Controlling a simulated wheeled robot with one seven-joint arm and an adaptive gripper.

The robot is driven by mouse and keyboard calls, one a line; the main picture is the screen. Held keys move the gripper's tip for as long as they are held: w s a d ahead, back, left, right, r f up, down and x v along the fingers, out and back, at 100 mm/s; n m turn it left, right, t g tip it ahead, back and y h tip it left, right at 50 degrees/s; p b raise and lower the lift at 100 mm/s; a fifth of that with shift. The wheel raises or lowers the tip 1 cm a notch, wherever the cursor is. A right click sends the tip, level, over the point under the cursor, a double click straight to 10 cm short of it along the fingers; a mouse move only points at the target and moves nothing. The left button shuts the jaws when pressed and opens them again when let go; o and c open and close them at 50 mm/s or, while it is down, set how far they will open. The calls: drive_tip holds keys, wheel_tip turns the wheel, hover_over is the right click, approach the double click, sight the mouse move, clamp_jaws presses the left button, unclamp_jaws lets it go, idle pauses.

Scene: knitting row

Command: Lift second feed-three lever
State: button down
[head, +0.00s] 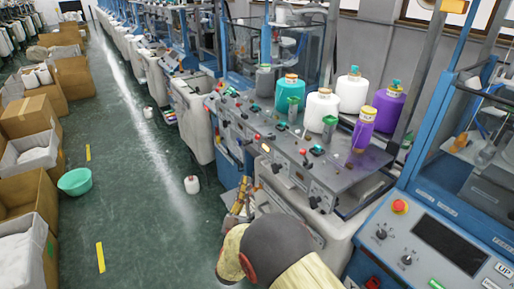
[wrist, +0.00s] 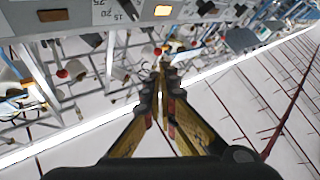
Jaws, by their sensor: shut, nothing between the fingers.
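My gripper (head: 238,196) is shut and empty, its yellow-and-black fingers beside the front of the grey machine in the head view. In the wrist view the fingertips (wrist: 163,72) meet at the middle, below a grey control panel (wrist: 100,14) and apart from it. In the head view the machine's control panel (head: 292,178) carries dark knobs and small switches, and red-topped parts (head: 303,152) stand on the deck above. I cannot tell which part is the second feed-three lever. My arm hides part of the machine's lower front.
Yarn cones, white (head: 320,110) and purple (head: 387,108), stand on the machine deck. A blue machine with a display (head: 450,240) is at the right. Boxes (head: 25,118) and a green basin (head: 75,181) line the left.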

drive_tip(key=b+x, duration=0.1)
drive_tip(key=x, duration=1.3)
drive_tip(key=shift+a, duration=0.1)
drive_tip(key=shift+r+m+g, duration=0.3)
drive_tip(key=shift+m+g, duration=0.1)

*-*-*

Skip the images and write out the rest of the listing exactly.

Controlling a simulated wheeled robot with one seven-joint arm and an adaptive gripper.

The robot is driven by mouse and keyboard calls, one a line; the main picture is the screen. Held keys move the gripper's tip for as long as they are held: w s a d ahead, back, left, right, r f up, down and x v along the fingers, out and back, at 100 mm/s; n m turn it left, right, t g tip it ahead, back and y h tip it left, right at 50 degrees/s; p b raise and lower the lift at 100 mm/s; a fifth of that with shift. The wheel raises or lowers the tip 1 cm a notch, wherever the cursor is. A right click sends the tip, level, over the point under the cursor, a double click straight to 10 cm short of it along the fingers; a mouse move only points at the target and moves nothing. The left button shuts the jaws when pressed and opens them again when let go; o and c open and close them at 50 mm/s or, while it is down, set how far they will open. The calls: drive_tip holds keys, wheel_tip turns the wheel, hover_over is the right click, approach the double click, sight the mouse move, clamp_jaws presses the left button, unclamp_jaws lets it go, idle pauses.

Scene: knitting row

Command: Lift second feed-three lever
State: button down
[head, +0.00s] 
[wrist, +0.00s] 
Jaws, by their sensor: shut, nothing between the fingers.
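My gripper (head: 238,196) is shut and empty, its yellow-and-black fingers beside the front of the grey machine in the head view. In the wrist view the fingertips (wrist: 163,72) meet at the middle, below a grey control panel (wrist: 100,14) and apart from it. In the head view the machine's control panel (head: 292,178) carries dark knobs and small switches, and red-topped parts (head: 303,152) stand on the deck above. I cannot tell which part is the second feed-three lever. My arm hides part of the machine's lower front.
Yarn cones, white (head: 320,110) and purple (head: 387,108), stand on the machine deck. A blue machine with a display (head: 450,240) is at the right. Boxes (head: 25,118) and a green basin (head: 75,181) line the left.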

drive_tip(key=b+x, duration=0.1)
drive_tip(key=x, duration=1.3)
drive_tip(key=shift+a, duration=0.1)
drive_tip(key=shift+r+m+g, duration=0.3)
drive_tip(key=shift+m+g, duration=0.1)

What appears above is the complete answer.